_SHORT TASK_
Say how many lines hold the string "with"; please write nothing but the number.

===== DATASET SECTION

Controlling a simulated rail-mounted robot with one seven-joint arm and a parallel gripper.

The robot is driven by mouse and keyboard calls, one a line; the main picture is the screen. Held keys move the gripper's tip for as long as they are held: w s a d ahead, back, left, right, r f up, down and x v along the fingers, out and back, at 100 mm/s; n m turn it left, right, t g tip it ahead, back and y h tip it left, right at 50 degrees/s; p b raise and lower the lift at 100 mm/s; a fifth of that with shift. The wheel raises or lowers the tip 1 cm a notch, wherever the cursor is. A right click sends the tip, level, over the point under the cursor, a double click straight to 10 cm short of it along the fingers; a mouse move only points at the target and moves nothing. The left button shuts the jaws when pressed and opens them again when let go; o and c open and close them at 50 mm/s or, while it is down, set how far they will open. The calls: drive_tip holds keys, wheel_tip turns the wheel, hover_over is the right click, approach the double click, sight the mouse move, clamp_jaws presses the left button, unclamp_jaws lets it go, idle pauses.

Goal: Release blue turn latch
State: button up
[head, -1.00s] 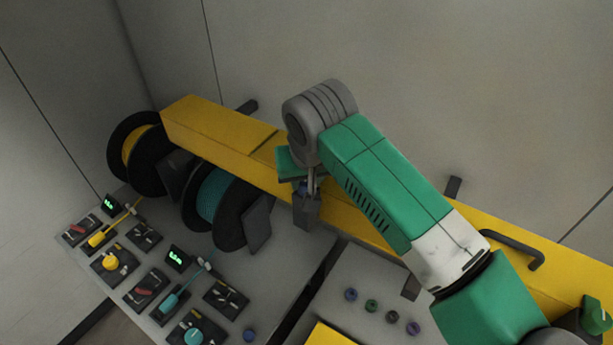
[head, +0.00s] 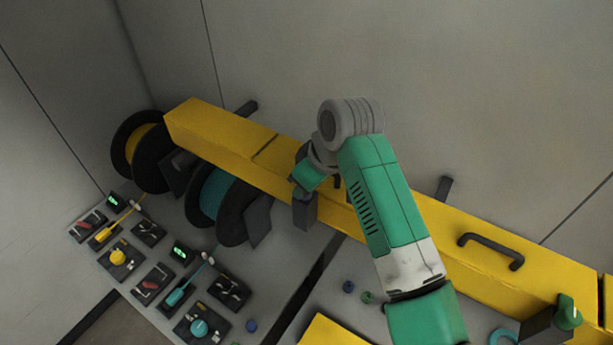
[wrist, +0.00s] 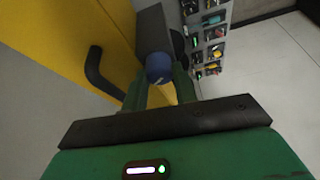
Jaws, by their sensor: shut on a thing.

==========

_ANSWER_
2